On a hot and sunny summer day, Lena decides to take a trip with her boat. It takes five hours for her to row her boat down the river. If she continues to row at the same pace, she will need six hours to row back up the river. Now imagine that Lena is traveling the same distance with her boat on a lake (without a current).
How long would she be on the water if her boat traveled at a constant speed?
It is a uniform motion, so the following physical relationship is valid:
Speed x time = distance or s ∙ t = d
The time “t” is calculated accordingly: t = d/s
For our example this means:
5 = d/(S + s) → 5(S + s) = d, and
6 = d/(S - s) → 6(S - s) = d
Where “S” the speed of the boat and “s” is the speed of the current.

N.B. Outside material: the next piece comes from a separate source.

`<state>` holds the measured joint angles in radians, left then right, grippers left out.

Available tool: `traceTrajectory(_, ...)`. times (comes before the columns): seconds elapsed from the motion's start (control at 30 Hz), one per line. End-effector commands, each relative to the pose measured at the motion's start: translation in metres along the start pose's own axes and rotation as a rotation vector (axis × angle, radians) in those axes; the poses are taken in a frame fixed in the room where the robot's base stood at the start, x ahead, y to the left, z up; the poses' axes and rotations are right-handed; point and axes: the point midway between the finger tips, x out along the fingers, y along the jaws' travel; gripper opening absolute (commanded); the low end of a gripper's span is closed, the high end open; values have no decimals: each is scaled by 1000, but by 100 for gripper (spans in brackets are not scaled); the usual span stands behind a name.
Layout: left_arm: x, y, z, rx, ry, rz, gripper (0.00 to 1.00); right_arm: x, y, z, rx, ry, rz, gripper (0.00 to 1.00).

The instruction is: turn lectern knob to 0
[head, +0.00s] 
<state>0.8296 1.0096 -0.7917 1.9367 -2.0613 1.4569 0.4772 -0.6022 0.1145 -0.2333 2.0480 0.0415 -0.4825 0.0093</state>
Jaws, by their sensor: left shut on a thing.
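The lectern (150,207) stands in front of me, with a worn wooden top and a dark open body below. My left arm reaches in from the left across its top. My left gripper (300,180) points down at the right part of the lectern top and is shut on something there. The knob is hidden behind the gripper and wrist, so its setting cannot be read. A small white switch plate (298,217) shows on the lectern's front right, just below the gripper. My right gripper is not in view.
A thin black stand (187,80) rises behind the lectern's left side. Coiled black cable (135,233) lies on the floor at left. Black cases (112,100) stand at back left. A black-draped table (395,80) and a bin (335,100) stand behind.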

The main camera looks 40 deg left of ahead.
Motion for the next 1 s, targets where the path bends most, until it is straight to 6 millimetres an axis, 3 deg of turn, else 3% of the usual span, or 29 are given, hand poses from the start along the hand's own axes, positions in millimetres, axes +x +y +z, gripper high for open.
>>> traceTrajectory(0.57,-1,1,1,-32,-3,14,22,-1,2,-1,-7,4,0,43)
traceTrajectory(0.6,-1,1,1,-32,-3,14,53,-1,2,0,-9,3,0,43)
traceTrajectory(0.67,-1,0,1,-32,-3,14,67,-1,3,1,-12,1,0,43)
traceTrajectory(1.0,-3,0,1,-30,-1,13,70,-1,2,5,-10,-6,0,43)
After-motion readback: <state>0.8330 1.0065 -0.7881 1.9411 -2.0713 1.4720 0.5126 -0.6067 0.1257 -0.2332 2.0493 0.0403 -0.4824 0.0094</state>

By setting the two equal to one another, you get:
5(S + s) = 6(S - s)
5S + 5s = 6S - 6s
11s = S
So, the speed of the boat is eleven times greater than the speed of the current.
t = d/s and the distance “d” can be calculated using
d 5(S + s) = 6(S - s),
which yields d = 5 [ S + (1/11)S ] = 6 [ S - (1/11)S ] = (60/11)S
and therefore
t = d/s = 60/11
Because you have to consider the distance there and back, the result is:
t = 120/11 = 10 (10/11)h = 10h 54,5 seconds
It is logical that a trip without a current is shorter, because traveling with the current is shorter than traveling against the current.